Transcribe all records exactly.

■ DATA ENTRIES ■
◆ ◆ ◆ ◆
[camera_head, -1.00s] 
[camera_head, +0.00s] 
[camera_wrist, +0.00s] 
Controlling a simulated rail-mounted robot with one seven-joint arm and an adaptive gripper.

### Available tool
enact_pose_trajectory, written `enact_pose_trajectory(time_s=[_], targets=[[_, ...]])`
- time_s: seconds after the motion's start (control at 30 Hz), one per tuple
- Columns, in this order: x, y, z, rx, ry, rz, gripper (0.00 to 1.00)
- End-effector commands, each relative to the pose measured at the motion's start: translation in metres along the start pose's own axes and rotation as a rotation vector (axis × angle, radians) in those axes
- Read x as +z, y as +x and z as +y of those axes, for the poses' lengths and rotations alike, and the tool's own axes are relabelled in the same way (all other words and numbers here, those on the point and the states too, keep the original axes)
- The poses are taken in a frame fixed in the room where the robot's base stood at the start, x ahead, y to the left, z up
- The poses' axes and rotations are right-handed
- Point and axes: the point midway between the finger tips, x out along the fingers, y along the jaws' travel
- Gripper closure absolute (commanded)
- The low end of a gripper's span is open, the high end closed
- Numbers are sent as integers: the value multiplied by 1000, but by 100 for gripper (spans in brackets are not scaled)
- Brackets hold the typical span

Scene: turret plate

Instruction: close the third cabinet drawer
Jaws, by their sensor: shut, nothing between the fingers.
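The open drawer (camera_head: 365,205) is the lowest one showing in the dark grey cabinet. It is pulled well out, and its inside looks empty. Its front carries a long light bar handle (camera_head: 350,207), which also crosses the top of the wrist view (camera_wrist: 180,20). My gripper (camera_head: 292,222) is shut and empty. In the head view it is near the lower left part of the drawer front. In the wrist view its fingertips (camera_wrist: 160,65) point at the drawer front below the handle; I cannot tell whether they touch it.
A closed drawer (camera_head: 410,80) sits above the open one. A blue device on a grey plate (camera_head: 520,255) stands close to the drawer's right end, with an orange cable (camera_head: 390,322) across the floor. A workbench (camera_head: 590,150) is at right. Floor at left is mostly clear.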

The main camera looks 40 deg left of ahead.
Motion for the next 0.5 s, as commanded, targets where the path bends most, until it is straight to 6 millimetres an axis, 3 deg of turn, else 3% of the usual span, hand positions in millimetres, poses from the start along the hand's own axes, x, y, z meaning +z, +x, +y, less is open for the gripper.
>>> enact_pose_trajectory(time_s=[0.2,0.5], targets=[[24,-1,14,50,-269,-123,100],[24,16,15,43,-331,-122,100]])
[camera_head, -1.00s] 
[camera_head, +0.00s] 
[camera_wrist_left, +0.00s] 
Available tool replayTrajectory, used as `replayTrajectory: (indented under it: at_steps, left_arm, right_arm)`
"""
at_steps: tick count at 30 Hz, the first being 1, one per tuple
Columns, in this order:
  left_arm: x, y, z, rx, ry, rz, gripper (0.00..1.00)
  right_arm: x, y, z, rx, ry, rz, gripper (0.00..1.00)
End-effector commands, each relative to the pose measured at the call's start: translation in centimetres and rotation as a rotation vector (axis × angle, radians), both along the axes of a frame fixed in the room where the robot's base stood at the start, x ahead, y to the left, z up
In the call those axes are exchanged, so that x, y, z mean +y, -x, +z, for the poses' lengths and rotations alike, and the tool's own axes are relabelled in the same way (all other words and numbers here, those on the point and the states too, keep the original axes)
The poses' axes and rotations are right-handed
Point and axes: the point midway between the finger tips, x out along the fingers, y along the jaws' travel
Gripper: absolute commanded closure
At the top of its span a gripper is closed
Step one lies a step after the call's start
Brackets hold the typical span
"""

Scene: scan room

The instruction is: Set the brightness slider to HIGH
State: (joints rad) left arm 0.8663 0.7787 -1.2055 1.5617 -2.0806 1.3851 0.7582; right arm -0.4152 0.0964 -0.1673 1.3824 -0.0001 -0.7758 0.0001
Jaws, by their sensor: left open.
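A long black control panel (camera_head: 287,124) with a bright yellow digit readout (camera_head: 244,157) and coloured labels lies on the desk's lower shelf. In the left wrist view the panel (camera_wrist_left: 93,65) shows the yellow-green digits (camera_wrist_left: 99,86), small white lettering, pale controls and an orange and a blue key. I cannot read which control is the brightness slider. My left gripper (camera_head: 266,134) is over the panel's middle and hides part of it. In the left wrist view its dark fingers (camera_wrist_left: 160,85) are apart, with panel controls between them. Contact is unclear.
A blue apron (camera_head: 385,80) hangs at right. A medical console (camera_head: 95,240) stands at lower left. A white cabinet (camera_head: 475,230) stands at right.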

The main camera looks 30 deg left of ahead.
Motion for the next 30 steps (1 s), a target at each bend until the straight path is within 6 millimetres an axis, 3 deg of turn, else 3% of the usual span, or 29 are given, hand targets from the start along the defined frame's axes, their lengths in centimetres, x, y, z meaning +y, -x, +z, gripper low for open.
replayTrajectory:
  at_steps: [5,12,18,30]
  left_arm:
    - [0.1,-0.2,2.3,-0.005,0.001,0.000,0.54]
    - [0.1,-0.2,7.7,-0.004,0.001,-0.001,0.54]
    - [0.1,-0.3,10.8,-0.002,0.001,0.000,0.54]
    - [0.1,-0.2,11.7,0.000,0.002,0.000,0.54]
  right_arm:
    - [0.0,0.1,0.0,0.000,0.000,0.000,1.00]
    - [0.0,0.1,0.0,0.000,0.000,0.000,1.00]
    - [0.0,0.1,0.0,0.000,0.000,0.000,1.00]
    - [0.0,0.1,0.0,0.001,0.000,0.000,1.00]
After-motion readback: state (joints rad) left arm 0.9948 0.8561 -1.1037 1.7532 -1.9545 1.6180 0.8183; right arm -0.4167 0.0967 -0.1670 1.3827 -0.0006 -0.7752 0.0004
◆ ◆ ◆ ◆
■ FINISHED EXERCISE ■
[camera_head, -1.00s] 
[camera_head, +0.00s] 
[camera_wrist, +0.00s] 
Controlling a simulated rail-mounted robot with one seven-joint arm and an adaptive gripper.

### Available tool
enact_pose_trajectory, written `enact_pose_trajectory(time_s=[_], targets=[[_, ...]])`
- time_s: seconds after the motion's start (control at 30 Hz), one per tuple
- Columns, in this order: x, y, z, rx, ry, rz, gripper (0.00 to 1.00)
- End-effector commands, each relative to the pose measured at the motion's start: translation in metres along the start pose's own axes and rotation as a rotation vector (axis × angle, radians) in those axes
- Read x as +z, y as +x and z as +y of those axes, for the poses' lengths and rotations alike, and the tool's own axes are relabelled in the same way (all other words and numbers here, those on the point and the states too, keep the original axes)
- The poses are taken in a frame fixed in the room where the robot's base stood at the start, x ahead, y to the left, z up
- The poses' axes and rotations are right-handed
- Point and axes: the point midway between the finger tips, x out along the fingers, y along the jaws' travel
- Gripper closure absolute (commanded)
- The low end of a gripper's span is open, the high end closed
- Numbers are sent as integers: the value multiplied by 1000, but by 100 for gripper (spans in brackets are not scaled)
- Brackets hold the typical span

Scene: turret plate

Instruction: close the third cabinet drawer
Jaws, by their sensor: shut, nothing between the fingers.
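The open drawer (camera_head: 365,205) is the lowest one showing in the dark grey cabinet. It is pulled well out, and its inside looks empty. Its front carries a long light bar handle (camera_head: 350,207), which also crosses the top of the wrist view (camera_wrist: 180,20). My gripper (camera_head: 292,222) is shut and empty. In the head view it is near the lower left part of the drawer front. In the wrist view its fingertips (camera_wrist: 160,65) point at the drawer front below the handle; I cannot tell whether they touch it.
A closed drawer (camera_head: 410,80) sits above the open one. A blue device on a grey plate (camera_head: 520,255) stands close to the drawer's right end, with an orange cable (camera_head: 390,322) across the floor. A workbench (camera_head: 590,150) is at right. Floor at left is mostly clear.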

The main camera looks 40 deg left of ahead.
Motion for the next 0.5 s, as commanded, targets where the path bends most, until it is straight to 6 millimetres an axis, 3 deg of turn, else 3% of the usual span, hand positions in millimetres, poses from the start along the hand's own axes, x, y, z meaning +z, +x, +y, less is open for the gripper.
>>> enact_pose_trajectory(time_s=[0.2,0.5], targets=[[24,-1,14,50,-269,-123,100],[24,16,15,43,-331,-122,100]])
[camera_head, -1.00s] 
[camera_head, +0.00s] 
[camera_wrist_left, +0.00s] 
Available tool replayTrajectory, used as `replayTrajectory: (indented under it: at_steps, left_arm, right_arm)`
"""
at_steps: tick count at 30 Hz, the first being 1, one per tuple
Columns, in this order:
  left_arm: x, y, z, rx, ry, rz, gripper (0.00..1.00)
  right_arm: x, y, z, rx, ry, rz, gripper (0.00..1.00)
End-effector commands, each relative to the pose measured at the call's start: translation in centimetres and rotation as a rotation vector (axis × angle, radians), both along the axes of a frame fixed in the room where the robot's base stood at the start, x ahead, y to the left, z up
In the call those axes are exchanged, so that x, y, z mean +y, -x, +z, for the poses' lengths and rotations alike, and the tool's own axes are relabelled in the same way (all other words and numbers here, those on the point and the states too, keep the original axes)
The poses' axes and rotations are right-handed
Point and axes: the point midway between the finger tips, x out along the fingers, y along the jaws' travel
Gripper: absolute commanded closure
At the top of its span a gripper is closed
Step one lies a step after the call's start
Brackets hold the typical span
"""

Scene: scan room

The instruction is: Set the brightness slider to HIGH
State: (joints rad) left arm 0.8663 0.7787 -1.2055 1.5617 -2.0806 1.3851 0.7582; right arm -0.4152 0.0964 -0.1673 1.3824 -0.0001 -0.7758 0.0001
Jaws, by their sensor: left open.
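A long black control panel (camera_head: 287,124) with a bright yellow digit readout (camera_head: 244,157) and coloured labels lies on the desk's lower shelf. In the left wrist view the panel (camera_wrist_left: 93,65) shows the yellow-green digits (camera_wrist_left: 99,86), small white lettering, pale controls and an orange and a blue key. I cannot read which control is the brightness slider. My left gripper (camera_head: 266,134) is over the panel's middle and hides part of it. In the left wrist view its dark fingers (camera_wrist_left: 160,85) are apart, with panel controls between them. Contact is unclear.
A blue apron (camera_head: 385,80) hangs at right. A medical console (camera_head: 95,240) stands at lower left. A white cabinet (camera_head: 475,230) stands at right.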

The main camera looks 30 deg left of ahead.
Motion for the next 30 steps (1 s), a target at each bend until the straight path is within 6 millimetres an axis, 3 deg of turn, else 3% of the usual span, or 29 are given, hand targets from the start along the defined frame's axes, their lengths in centimetres, x, y, z meaning +y, -x, +z, gripper low for open.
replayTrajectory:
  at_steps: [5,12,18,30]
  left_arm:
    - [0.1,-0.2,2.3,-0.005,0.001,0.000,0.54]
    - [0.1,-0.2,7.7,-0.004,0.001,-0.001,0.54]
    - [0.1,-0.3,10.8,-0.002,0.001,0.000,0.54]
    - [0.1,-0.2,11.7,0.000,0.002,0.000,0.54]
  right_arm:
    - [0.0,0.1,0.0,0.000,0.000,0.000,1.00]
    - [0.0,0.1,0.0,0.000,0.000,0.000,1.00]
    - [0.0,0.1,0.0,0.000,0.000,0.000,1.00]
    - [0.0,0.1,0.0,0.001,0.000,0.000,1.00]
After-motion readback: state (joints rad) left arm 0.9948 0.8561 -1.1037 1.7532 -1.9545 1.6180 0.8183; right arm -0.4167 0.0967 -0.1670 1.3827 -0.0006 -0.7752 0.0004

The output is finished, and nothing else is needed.